04 March, 2008
Anti-Social Behaviour has been a long-standing problem for many social landlords and, until now, tackling it has proven to be even more problematic.
Incidents of public-drinking, drug use, youth gangs and truancy cause substantial nuisance which often blight local communities and many social landlords have felt isolated in their efforts to fight back.
However, all this could soon change.
Communities Secretary, Hazel Blears has announced that guidance will be made available to Housing Associations to encourage engagement with Crime and Disorder Reduction Partnerships (CDRP).
CDRPs are statutory partnerships which place a duty on responsible authorities to work with other local agencies and organisations to devise and implement policies and procedures in an effort to tackle wide ranging crime and disorder, which includes anti-social behaviour.
The thinking behind the current guidelines is explained in the guidance note itself:
"If RSLs are to play a larger part in delivering interventions to tackle antisocial behaviour and helping create a culture of respect, it is essential that they work closely with CDRPs and understand more clearly what partnership working has to offer. CDRPs stand to benefit from having RSLs on-board in helping to develop and deliver strategic approaches to continue to address crime and anti-social behaviour in the communities they represent."

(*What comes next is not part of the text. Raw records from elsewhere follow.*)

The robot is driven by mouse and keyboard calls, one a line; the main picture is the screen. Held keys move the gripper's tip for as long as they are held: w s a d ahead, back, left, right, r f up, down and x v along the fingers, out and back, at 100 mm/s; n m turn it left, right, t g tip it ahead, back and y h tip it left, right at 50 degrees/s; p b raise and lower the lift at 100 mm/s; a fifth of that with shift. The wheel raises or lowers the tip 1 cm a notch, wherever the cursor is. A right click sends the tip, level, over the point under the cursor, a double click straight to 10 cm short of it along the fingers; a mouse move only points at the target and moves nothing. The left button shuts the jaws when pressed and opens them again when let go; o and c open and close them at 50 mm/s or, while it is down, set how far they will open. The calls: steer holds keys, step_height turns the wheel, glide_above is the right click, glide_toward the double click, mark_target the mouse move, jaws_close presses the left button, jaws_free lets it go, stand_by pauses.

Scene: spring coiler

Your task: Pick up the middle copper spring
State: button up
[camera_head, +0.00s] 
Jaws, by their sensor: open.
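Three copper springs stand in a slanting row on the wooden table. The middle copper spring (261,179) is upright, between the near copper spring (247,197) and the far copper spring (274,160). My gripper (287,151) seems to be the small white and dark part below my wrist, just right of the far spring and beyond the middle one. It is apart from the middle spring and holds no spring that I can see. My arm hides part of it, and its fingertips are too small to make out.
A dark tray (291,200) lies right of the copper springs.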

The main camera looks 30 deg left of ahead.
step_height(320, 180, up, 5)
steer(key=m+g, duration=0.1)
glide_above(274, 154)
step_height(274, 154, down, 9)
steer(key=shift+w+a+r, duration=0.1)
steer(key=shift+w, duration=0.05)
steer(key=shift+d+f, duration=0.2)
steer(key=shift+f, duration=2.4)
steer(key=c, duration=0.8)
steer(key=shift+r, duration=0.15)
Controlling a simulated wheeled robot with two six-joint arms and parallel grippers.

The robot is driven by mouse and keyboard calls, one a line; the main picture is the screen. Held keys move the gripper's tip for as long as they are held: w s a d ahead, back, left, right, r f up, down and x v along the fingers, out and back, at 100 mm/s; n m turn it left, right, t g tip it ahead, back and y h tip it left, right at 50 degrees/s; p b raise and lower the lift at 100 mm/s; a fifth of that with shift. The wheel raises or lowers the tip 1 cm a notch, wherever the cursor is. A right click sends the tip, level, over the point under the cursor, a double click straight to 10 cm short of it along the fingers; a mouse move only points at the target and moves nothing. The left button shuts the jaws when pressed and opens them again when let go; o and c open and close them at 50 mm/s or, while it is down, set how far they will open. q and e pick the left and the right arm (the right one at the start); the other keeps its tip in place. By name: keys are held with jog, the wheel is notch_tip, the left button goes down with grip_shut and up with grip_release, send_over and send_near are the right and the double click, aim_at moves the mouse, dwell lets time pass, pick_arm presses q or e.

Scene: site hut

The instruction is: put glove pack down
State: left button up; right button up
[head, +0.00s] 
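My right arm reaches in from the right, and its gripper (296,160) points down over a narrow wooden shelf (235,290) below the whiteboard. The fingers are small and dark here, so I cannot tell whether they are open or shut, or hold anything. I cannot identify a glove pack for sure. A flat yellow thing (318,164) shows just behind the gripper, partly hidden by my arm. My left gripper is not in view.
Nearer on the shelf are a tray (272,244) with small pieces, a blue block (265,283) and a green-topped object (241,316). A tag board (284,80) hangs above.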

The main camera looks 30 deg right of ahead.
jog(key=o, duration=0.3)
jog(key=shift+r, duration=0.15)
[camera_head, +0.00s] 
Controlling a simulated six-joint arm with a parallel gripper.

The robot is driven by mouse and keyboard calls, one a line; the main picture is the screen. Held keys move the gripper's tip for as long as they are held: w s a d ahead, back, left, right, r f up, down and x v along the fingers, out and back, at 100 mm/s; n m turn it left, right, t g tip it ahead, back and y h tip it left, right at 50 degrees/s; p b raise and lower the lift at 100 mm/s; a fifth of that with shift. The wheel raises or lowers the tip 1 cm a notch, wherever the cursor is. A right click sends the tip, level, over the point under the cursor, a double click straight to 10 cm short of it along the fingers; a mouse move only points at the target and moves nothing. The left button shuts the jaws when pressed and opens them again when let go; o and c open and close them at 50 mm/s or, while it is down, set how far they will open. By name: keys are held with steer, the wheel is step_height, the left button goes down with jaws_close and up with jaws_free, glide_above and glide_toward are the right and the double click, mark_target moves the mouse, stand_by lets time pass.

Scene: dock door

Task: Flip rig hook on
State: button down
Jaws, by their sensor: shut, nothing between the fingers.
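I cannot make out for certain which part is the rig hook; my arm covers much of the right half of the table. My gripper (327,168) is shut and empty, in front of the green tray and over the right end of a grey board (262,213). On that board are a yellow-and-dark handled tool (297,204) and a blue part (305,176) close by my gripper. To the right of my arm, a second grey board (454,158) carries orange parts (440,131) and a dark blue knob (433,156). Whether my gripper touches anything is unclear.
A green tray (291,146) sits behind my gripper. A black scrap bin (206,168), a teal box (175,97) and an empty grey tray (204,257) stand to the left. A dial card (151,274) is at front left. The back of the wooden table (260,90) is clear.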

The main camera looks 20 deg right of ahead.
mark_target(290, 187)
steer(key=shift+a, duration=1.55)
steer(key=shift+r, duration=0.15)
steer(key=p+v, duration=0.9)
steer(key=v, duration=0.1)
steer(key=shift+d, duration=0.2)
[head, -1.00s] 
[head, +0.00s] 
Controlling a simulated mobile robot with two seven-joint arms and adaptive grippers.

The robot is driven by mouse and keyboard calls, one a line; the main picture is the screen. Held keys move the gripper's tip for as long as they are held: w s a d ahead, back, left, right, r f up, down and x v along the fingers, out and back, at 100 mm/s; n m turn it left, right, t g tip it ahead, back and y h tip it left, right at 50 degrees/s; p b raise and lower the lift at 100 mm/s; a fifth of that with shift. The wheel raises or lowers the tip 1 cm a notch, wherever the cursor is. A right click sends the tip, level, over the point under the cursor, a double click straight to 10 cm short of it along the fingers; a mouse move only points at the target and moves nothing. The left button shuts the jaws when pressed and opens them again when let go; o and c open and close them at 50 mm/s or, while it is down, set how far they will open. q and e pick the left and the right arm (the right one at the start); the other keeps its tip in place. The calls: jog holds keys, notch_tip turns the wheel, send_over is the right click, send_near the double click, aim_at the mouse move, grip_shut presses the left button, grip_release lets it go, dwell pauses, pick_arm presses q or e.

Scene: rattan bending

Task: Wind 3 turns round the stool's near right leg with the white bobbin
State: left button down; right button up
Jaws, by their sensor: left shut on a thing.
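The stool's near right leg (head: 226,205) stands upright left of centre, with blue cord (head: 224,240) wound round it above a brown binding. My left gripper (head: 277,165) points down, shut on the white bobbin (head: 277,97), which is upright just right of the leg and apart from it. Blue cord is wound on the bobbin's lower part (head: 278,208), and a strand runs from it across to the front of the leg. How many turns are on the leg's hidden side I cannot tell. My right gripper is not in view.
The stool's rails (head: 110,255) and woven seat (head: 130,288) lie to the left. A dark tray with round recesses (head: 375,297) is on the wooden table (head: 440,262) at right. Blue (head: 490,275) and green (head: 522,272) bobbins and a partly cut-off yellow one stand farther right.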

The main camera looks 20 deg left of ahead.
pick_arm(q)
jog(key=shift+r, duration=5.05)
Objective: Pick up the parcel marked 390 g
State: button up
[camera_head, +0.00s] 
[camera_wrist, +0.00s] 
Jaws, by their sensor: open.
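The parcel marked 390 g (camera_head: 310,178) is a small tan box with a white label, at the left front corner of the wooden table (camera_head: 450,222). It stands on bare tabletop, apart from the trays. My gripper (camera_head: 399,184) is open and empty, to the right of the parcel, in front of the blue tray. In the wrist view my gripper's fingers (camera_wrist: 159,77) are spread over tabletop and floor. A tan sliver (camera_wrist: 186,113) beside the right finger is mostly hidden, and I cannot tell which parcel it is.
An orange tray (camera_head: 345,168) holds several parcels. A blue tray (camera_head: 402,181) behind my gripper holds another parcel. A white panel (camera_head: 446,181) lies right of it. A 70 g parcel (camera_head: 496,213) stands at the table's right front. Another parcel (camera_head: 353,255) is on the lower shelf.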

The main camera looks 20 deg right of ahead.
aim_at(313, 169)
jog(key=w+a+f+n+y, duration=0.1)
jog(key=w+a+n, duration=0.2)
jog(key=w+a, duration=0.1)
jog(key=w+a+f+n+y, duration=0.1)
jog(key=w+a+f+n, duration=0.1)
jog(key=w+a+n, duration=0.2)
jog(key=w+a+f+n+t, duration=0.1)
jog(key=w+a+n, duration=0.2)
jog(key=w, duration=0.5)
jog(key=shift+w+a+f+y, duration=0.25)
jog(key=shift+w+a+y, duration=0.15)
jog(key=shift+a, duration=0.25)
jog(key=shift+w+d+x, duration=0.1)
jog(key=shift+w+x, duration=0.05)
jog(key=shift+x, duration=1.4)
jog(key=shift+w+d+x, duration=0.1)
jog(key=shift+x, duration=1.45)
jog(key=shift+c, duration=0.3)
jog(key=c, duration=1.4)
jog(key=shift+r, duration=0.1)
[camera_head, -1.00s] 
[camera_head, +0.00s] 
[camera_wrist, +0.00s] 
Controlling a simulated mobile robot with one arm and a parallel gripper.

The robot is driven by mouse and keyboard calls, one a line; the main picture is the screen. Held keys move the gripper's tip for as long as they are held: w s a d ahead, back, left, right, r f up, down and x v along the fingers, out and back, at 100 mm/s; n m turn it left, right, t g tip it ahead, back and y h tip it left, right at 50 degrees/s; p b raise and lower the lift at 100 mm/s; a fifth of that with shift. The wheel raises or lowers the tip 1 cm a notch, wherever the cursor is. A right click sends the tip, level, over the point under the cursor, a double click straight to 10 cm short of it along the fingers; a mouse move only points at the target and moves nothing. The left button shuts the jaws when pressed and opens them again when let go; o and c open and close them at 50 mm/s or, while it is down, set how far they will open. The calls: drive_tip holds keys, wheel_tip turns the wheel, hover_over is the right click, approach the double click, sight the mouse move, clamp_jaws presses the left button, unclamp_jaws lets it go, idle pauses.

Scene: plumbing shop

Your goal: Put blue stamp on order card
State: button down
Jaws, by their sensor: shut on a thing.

Such openness with CDRPs will assist social landlords in meeting problems head on through the conjoining of resources and expertise. By establishing partnerships between housing associations and independent agencies, specialist knowledge can be shared which will only have the positive effect of delivering speedier and more efficient responses to anti-social behaviour.
The manner in which Housing Associations interact with the CDRP is a matter that will be decided at local level. Social landlords will be able to decide upon which activities they wish to take on, thereby catering to their own specific needs.
However, whatever level of engagement social landlords choose to employ, it is hoped that increased co-operation will trigger an enhanced ability to contend with Anti-Social Behaviour.